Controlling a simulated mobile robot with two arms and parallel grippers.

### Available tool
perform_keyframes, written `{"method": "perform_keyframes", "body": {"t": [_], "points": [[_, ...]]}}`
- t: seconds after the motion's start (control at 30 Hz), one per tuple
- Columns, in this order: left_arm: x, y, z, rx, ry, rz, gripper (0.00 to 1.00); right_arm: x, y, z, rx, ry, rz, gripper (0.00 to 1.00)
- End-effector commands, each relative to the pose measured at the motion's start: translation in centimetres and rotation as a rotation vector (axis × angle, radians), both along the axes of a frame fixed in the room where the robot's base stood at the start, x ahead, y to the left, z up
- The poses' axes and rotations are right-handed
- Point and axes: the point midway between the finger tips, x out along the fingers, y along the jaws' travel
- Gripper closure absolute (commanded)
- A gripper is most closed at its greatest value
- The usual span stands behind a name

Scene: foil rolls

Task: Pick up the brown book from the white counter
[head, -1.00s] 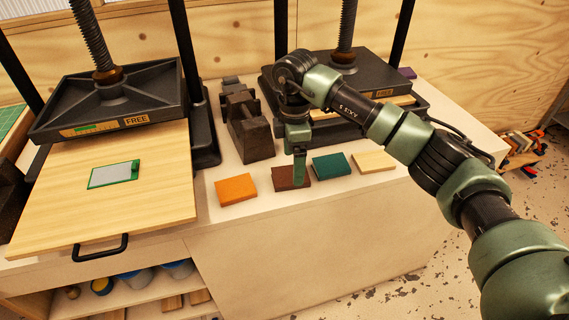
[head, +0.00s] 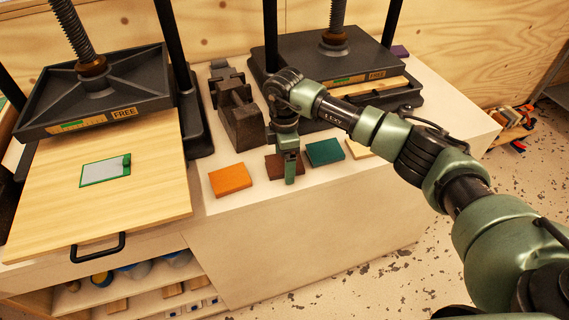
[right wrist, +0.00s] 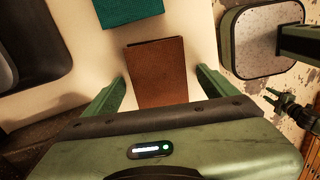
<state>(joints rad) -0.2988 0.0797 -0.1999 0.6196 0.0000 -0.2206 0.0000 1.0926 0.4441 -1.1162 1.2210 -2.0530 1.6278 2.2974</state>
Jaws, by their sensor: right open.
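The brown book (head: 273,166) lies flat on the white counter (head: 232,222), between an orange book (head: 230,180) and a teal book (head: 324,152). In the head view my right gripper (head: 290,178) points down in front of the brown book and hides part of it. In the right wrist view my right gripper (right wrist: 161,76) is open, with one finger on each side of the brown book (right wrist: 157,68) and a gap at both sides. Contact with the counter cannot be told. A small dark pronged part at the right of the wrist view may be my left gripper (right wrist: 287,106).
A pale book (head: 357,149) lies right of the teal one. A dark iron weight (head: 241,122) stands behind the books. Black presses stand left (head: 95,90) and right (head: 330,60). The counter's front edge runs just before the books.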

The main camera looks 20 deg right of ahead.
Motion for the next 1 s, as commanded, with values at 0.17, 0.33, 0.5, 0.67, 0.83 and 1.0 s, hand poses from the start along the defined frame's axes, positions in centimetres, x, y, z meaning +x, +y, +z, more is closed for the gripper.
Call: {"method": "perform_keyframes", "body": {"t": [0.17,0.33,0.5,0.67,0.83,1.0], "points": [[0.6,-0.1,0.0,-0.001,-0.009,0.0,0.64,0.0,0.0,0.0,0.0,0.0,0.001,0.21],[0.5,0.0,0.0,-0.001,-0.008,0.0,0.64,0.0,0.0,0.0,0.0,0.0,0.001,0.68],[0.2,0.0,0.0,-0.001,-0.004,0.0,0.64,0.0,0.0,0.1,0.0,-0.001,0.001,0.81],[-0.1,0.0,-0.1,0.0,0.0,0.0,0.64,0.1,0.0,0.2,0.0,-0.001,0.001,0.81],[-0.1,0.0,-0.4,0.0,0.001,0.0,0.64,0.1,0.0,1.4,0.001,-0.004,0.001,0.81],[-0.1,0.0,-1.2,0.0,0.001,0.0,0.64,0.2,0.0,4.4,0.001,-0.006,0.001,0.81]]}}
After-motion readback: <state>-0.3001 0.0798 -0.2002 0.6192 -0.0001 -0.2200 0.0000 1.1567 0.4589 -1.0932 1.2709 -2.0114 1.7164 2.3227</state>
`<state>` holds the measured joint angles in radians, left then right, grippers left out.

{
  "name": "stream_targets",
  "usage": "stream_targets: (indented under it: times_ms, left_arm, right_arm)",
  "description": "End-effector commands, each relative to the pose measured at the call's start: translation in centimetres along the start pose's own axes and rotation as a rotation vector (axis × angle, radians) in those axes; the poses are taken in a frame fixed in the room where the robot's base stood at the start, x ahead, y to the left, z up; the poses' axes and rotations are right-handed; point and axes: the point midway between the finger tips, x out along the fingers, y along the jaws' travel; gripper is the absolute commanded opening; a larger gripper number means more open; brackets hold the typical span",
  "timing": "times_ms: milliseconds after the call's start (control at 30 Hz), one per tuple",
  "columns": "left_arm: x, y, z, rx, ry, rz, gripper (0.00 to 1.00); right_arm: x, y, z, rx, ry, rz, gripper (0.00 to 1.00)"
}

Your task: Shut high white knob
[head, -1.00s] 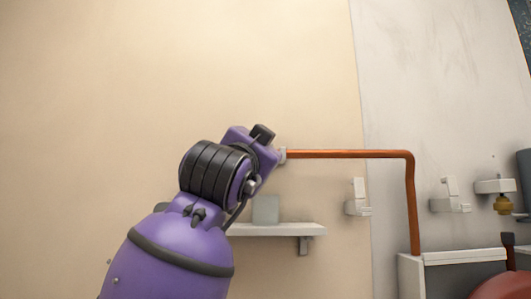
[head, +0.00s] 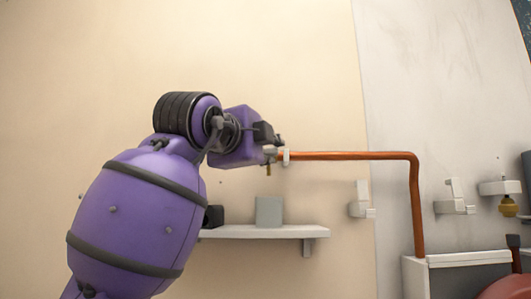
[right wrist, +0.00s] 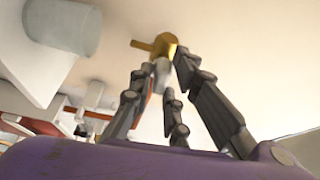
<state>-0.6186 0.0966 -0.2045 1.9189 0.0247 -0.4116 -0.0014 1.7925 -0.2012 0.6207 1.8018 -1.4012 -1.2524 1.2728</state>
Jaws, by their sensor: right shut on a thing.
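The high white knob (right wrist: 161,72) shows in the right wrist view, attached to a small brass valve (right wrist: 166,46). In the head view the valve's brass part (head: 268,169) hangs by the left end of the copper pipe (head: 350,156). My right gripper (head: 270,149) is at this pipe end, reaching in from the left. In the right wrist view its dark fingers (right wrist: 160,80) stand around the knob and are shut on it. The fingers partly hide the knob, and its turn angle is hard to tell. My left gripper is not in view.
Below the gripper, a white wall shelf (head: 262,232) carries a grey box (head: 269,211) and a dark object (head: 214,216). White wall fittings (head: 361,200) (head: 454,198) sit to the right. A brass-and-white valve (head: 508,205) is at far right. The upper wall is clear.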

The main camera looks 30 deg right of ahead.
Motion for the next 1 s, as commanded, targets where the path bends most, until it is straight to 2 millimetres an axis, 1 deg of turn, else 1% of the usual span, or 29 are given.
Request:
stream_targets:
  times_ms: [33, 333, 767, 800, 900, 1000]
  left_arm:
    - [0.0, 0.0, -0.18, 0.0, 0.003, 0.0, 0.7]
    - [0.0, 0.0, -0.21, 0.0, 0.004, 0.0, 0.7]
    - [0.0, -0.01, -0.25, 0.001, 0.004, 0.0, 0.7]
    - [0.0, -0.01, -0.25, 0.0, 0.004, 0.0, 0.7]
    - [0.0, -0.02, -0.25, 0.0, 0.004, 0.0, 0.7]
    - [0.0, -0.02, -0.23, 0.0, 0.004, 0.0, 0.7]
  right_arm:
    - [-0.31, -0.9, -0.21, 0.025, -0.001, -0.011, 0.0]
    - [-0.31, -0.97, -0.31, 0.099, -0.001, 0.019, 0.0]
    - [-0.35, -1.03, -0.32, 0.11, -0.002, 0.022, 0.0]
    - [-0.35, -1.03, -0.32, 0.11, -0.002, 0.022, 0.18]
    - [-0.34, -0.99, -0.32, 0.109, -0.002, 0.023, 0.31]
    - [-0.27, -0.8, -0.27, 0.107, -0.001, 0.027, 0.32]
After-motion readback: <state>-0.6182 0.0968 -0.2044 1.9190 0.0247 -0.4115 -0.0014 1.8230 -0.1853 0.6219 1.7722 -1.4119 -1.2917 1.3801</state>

○ ○ ○ ○

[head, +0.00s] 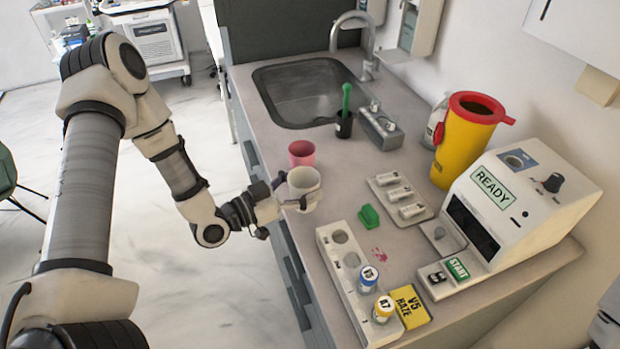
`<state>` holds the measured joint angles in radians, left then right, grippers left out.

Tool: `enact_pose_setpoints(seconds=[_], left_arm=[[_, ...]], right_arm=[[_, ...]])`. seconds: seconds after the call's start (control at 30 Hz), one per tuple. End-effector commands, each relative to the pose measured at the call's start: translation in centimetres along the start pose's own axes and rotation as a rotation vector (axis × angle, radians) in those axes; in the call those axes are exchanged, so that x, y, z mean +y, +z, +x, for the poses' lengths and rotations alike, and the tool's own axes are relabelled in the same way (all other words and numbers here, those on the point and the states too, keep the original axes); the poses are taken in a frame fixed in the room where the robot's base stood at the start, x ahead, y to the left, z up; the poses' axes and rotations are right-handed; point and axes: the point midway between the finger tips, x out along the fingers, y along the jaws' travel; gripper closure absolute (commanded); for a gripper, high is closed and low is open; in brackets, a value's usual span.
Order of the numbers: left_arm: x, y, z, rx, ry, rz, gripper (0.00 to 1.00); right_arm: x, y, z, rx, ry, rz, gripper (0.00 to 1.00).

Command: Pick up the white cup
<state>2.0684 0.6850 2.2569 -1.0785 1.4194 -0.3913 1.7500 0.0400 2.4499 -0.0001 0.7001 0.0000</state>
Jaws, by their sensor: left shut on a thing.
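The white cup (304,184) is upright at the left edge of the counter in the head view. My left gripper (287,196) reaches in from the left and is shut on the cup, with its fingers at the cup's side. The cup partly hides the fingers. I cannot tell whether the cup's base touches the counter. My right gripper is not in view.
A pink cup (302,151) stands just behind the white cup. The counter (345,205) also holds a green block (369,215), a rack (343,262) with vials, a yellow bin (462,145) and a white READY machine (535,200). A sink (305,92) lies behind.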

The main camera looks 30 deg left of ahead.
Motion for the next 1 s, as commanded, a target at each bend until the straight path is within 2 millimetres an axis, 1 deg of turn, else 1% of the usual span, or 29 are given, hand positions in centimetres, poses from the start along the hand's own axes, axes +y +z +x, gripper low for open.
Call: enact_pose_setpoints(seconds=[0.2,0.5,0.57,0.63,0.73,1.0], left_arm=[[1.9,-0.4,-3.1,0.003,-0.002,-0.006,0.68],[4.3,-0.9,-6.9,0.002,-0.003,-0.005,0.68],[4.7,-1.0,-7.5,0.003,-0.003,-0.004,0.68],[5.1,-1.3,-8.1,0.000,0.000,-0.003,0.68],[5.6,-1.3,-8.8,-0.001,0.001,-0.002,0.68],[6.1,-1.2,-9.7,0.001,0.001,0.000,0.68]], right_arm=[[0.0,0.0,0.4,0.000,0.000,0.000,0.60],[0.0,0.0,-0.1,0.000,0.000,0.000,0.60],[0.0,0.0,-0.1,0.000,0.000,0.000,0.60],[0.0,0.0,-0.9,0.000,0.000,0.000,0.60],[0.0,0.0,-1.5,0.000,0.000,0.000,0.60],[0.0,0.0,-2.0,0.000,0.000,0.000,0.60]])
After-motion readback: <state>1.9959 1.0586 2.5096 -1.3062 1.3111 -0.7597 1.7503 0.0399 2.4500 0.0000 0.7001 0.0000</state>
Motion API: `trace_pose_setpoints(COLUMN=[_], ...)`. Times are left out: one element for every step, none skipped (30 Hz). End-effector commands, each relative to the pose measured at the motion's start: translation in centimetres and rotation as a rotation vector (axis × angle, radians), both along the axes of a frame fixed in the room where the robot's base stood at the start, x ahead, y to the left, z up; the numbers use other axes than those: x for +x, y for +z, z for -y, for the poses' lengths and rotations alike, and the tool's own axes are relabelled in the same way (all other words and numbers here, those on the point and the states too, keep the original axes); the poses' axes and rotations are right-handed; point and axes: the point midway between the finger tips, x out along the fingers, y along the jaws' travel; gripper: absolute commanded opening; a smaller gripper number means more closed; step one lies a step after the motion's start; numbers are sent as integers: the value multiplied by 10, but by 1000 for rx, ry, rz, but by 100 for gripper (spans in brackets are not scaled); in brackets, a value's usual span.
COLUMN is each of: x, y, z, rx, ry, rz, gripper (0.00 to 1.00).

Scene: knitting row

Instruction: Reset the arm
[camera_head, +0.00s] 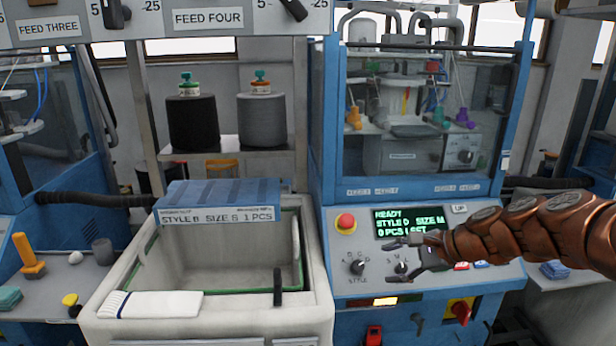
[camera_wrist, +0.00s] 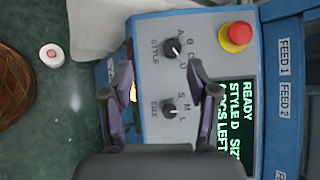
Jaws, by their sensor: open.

○ ○ ○ ○

*Task to carry out*: Repeat the lines above exactly, beginning with the one containing "COLUMN is each" and finishing with the one containing "Jaws, by their sensor: open.". No pictures belong in the copy.

*Result of the task*:
COLUMN is each of: x, y, z, rx, ry, rz, gripper (0.00 to 1.00).

Scene: knitting row

Instruction: Reset the arm
[camera_head, +0.00s] 
[camera_wrist, +0.00s] 
Jaws, by their sensor: open.

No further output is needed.